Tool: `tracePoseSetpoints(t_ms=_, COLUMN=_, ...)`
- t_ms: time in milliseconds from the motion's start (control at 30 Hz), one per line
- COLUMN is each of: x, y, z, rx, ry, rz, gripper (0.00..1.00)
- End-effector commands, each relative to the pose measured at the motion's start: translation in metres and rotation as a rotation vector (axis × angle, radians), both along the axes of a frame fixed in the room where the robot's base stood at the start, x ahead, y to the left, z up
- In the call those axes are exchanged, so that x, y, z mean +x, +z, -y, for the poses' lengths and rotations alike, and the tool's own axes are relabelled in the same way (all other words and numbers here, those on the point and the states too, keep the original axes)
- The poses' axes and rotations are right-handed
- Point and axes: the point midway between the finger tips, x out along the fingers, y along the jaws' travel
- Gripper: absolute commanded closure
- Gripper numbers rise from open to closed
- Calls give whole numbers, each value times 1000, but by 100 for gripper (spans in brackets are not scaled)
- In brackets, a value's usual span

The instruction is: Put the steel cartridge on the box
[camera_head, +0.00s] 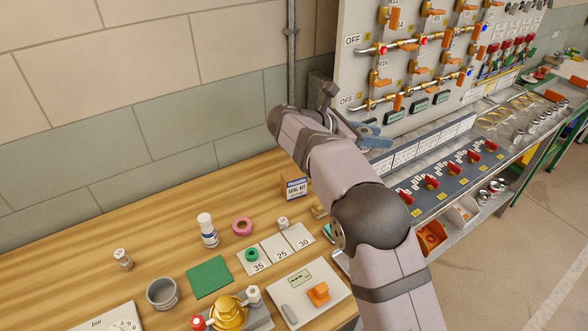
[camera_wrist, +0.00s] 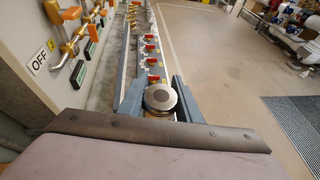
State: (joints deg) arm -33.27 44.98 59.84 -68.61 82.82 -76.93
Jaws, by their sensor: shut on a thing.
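The steel cartridge (camera_wrist: 160,97) shows in the wrist view as a round, shiny metal end between the two blue-grey fingers of my gripper (camera_wrist: 160,104). My gripper is shut on it. In the head view my gripper (camera_head: 372,136) is at the upper middle, in front of the valve panel, and the cartridge cannot be made out there.
The wooden bench (camera_head: 75,245) holds a white bottle (camera_head: 208,230), pink tape (camera_head: 242,226), a grey cup (camera_head: 162,293), a green mat (camera_head: 209,278) and numbered cards (camera_head: 280,248). The valve panel (camera_head: 415,60) rises behind, with a long shelf at right. My arm covers part of the bench's right end.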

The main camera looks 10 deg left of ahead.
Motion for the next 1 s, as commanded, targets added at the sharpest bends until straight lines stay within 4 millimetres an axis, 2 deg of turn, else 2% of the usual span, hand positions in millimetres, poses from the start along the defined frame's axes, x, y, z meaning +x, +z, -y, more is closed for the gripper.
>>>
══════
Written problem: Indicate how many lines of the material include the word "axes"; the number alone is required.

Result of this exercise: 5